_Task description_.
Take the line that contains "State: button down" as the first and the last line of the material as the final one; set down exactly the lines in that span.

------ Source material

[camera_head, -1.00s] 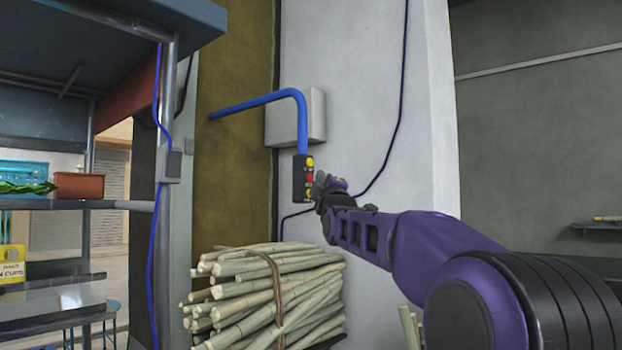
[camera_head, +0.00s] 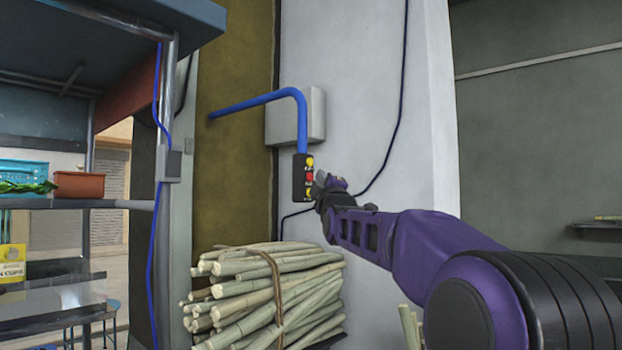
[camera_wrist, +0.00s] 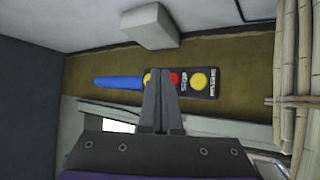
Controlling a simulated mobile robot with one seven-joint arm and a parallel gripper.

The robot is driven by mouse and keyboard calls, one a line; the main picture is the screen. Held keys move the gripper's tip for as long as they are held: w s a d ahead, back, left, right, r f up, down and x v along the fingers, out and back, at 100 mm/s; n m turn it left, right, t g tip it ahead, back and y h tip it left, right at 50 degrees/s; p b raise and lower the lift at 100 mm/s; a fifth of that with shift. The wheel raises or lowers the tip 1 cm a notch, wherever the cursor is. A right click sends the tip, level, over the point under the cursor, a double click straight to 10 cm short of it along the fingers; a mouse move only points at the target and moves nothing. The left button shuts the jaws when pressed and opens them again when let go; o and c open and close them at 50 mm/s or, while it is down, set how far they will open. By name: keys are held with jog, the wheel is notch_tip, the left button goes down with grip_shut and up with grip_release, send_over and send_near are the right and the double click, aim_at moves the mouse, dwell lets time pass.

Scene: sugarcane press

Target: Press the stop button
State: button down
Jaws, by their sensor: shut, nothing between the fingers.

------------

_Written answer_.
State: button down
Jaws, by their sensor: shut, nothing between the fingers.

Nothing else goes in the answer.